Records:
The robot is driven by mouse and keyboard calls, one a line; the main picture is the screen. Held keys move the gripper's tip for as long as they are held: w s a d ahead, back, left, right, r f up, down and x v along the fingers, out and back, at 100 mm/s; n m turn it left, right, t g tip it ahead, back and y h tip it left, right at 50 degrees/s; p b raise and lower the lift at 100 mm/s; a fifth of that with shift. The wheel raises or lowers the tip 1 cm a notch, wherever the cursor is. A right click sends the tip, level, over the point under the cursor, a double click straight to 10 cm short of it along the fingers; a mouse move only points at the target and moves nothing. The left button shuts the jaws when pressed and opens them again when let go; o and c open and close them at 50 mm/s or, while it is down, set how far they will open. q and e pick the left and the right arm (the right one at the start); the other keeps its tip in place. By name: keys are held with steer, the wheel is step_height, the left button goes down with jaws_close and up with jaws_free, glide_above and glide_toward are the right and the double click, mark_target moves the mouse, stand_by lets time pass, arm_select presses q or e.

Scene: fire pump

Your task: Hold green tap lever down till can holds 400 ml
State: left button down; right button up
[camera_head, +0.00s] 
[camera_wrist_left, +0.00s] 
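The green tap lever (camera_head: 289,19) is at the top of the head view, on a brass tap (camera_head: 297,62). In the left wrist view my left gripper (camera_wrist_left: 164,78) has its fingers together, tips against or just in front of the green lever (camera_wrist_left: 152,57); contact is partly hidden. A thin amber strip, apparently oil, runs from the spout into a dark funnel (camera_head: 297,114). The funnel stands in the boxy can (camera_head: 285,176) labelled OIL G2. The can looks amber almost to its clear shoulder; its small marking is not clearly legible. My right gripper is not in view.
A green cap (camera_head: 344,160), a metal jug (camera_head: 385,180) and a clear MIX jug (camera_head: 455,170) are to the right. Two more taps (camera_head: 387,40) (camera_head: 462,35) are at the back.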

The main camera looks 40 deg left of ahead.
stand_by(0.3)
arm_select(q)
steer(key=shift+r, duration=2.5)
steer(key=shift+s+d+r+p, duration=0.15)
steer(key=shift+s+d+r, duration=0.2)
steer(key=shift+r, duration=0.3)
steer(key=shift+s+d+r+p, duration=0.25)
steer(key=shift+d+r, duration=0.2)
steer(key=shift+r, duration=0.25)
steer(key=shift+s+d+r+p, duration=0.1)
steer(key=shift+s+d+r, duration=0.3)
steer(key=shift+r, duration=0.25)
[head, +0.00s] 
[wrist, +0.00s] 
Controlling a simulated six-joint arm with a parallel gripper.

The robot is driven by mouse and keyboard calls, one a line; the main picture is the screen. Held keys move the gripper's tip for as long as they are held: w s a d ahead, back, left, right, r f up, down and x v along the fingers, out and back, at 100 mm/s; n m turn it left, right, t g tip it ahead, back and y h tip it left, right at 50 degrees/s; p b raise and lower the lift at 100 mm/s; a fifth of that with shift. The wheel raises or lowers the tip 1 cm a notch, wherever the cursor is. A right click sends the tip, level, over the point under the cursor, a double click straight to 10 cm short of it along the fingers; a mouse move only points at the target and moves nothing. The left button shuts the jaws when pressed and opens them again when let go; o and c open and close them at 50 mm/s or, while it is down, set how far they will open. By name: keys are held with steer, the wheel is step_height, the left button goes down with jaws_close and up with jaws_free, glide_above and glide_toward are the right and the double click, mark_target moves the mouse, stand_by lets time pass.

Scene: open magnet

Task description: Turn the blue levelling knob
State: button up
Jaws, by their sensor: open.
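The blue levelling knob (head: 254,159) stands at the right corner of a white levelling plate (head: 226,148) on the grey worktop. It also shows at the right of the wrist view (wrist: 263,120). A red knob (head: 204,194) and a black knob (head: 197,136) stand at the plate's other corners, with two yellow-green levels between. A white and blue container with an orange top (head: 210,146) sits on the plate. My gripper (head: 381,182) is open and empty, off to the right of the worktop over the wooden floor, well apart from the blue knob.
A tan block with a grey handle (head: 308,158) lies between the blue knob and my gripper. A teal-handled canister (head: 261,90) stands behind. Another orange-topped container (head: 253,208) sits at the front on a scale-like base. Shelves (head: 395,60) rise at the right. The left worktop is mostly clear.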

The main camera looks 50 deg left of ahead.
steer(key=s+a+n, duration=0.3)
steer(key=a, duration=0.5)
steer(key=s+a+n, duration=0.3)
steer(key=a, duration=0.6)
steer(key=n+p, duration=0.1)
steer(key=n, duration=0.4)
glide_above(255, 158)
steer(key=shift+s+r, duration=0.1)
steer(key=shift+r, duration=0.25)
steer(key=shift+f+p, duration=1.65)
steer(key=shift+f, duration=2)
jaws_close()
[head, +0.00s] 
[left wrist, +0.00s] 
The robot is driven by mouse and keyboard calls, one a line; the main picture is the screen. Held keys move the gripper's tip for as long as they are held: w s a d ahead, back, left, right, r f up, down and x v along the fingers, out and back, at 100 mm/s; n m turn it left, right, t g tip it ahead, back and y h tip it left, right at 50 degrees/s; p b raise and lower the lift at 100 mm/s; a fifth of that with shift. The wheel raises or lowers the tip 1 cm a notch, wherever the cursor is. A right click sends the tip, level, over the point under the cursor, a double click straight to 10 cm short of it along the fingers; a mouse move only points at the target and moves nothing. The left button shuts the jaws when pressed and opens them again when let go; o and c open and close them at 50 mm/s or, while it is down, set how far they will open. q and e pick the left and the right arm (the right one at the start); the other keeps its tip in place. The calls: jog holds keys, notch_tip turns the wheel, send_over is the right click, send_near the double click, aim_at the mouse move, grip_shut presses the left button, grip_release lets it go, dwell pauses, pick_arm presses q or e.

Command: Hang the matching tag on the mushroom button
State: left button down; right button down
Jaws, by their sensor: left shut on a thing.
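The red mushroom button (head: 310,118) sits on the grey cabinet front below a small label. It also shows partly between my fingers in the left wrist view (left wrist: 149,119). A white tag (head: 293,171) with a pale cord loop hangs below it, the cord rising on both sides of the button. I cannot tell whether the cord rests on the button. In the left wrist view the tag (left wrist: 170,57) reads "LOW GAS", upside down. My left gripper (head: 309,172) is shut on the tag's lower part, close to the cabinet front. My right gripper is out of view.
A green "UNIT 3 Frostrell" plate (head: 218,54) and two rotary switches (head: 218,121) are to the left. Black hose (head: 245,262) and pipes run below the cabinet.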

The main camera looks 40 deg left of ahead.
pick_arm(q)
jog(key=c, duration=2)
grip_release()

What this task involves: Output the records above in their entirety, exactly.

Expected output:
The robot is driven by mouse and keyboard calls, one a line; the main picture is the screen. Held keys move the gripper's tip for as long as they are held: w s a d ahead, back, left, right, r f up, down and x v along the fingers, out and back, at 100 mm/s; n m turn it left, right, t g tip it ahead, back and y h tip it left, right at 50 degrees/s; p b raise and lower the lift at 100 mm/s; a fifth of that with shift. The wheel raises or lowers the tip 1 cm a notch, wherever the cursor is. A right click sends the tip, level, over the point under the cursor, a double click straight to 10 cm short of it along the fingers; a mouse move only points at the target and moves nothing. The left button shuts the jaws when pressed and opens them again when let go; o and c open and close them at 50 mm/s or, while it is down, set how far they will open. q and e pick the left and the right arm (the right one at the start); the other keeps its tip in place. By name: keys are held with steer, the wheel is step_height, the left button goes down with jaws_close and up with jaws_free, glide_above and glide_toward are the right and the double click, mark_target moves the mouse, stand_by lets time pass, arm_select presses q or e.

Scene: fire pump

Your task: Hold green tap lever down till can holds 400 ml
State: left button down; right button up
[camera_head, +0.00s] 
[camera_wrist_left, +0.00s] 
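The green tap lever (camera_head: 289,19) is at the top of the head view, on a brass tap (camera_head: 297,62). In the left wrist view my left gripper (camera_wrist_left: 164,78) has its fingers together, tips against or just in front of the green lever (camera_wrist_left: 152,57); contact is partly hidden. A thin amber strip, apparently oil, runs from the spout into a dark funnel (camera_head: 297,114). The funnel stands in the boxy can (camera_head: 285,176) labelled OIL G2. The can looks amber almost to its clear shoulder; its small marking is not clearly legible. My right gripper is not in view.
A green cap (camera_head: 344,160), a metal jug (camera_head: 385,180) and a clear MIX jug (camera_head: 455,170) are to the right. Two more taps (camera_head: 387,40) (camera_head: 462,35) are at the back.

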The main camera looks 40 deg left of ahead.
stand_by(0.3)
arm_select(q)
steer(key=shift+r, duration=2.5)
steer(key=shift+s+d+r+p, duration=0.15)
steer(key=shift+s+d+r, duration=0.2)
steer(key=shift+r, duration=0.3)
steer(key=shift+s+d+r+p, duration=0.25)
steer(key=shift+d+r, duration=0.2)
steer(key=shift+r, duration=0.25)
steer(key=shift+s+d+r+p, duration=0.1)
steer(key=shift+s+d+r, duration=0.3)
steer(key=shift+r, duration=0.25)
[head, +0.00s] 
[wrist, +0.00s] 
Controlling a simulated six-joint arm with a parallel gripper.

The robot is driven by mouse and keyboard calls, one a line; the main picture is the screen. Held keys move the gripper's tip for as long as they are held: w s a d ahead, back, left, right, r f up, down and x v along the fingers, out and back, at 100 mm/s; n m turn it left, right, t g tip it ahead, back and y h tip it left, right at 50 degrees/s; p b raise and lower the lift at 100 mm/s; a fifth of that with shift. The wheel raises or lowers the tip 1 cm a notch, wherever the cursor is. A right click sends the tip, level, over the point under the cursor, a double click straight to 10 cm short of it along the fingers; a mouse move only points at the target and moves nothing. The left button shuts the jaws when pressed and opens them again when let go; o and c open and close them at 50 mm/s or, while it is down, set how far they will open. By name: keys are held with steer, the wheel is step_height, the left button goes down with jaws_close and up with jaws_free, glide_above and glide_toward are the right and the double click, mark_target moves the mouse, stand_by lets time pass.

Scene: open magnet

Task description: Turn the blue levelling knob
State: button up
Jaws, by their sensor: open.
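The blue levelling knob (head: 254,159) stands at the right corner of a white levelling plate (head: 226,148) on the grey worktop. It also shows at the right of the wrist view (wrist: 263,120). A red knob (head: 204,194) and a black knob (head: 197,136) stand at the plate's other corners, with two yellow-green levels between. A white and blue container with an orange top (head: 210,146) sits on the plate. My gripper (head: 381,182) is open and empty, off to the right of the worktop over the wooden floor, well apart from the blue knob.
A tan block with a grey handle (head: 308,158) lies between the blue knob and my gripper. A teal-handled canister (head: 261,90) stands behind. Another orange-topped container (head: 253,208) sits at the front on a scale-like base. Shelves (head: 395,60) rise at the right. The left worktop is mostly clear.

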The main camera looks 50 deg left of ahead.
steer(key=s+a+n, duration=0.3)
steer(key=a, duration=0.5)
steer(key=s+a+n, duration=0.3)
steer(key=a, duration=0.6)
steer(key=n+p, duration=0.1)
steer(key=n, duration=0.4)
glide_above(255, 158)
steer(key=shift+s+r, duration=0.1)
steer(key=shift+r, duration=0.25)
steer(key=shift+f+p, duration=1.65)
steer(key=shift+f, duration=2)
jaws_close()
[head, +0.00s] 
[left wrist, +0.00s] 
The robot is driven by mouse and keyboard calls, one a line; the main picture is the screen. Held keys move the gripper's tip for as long as they are held: w s a d ahead, back, left, right, r f up, down and x v along the fingers, out and back, at 100 mm/s; n m turn it left, right, t g tip it ahead, back and y h tip it left, right at 50 degrees/s; p b raise and lower the lift at 100 mm/s; a fifth of that with shift. The wheel raises or lowers the tip 1 cm a notch, wherever the cursor is. A right click sends the tip, level, over the point under the cursor, a double click straight to 10 cm short of it along the fingers; a mouse move only points at the target and moves nothing. The left button shuts the jaws when pressed and opens them again when let go; o and c open and close them at 50 mm/s or, while it is down, set how far they will open. q and e pick the left and the right arm (the right one at the start); the other keeps its tip in place. The calls: jog holds keys, notch_tip turns the wheel, send_over is the right click, send_near the double click, aim_at the mouse move, grip_shut presses the left button, grip_release lets it go, dwell pauses, pick_arm presses q or e.

Command: Hang the matching tag on the mushroom button
State: left button down; right button down
Jaws, by their sensor: left shut on a thing.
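The red mushroom button (head: 310,118) sits on the grey cabinet front below a small label. It also shows partly between my fingers in the left wrist view (left wrist: 149,119). A white tag (head: 293,171) with a pale cord loop hangs below it, the cord rising on both sides of the button. I cannot tell whether the cord rests on the button. In the left wrist view the tag (left wrist: 170,57) reads "LOW GAS", upside down. My left gripper (head: 309,172) is shut on the tag's lower part, close to the cabinet front. My right gripper is out of view.
A green "UNIT 3 Frostrell" plate (head: 218,54) and two rotary switches (head: 218,121) are to the left. Black hose (head: 245,262) and pipes run below the cabinet.

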The main camera looks 40 deg left of ahead.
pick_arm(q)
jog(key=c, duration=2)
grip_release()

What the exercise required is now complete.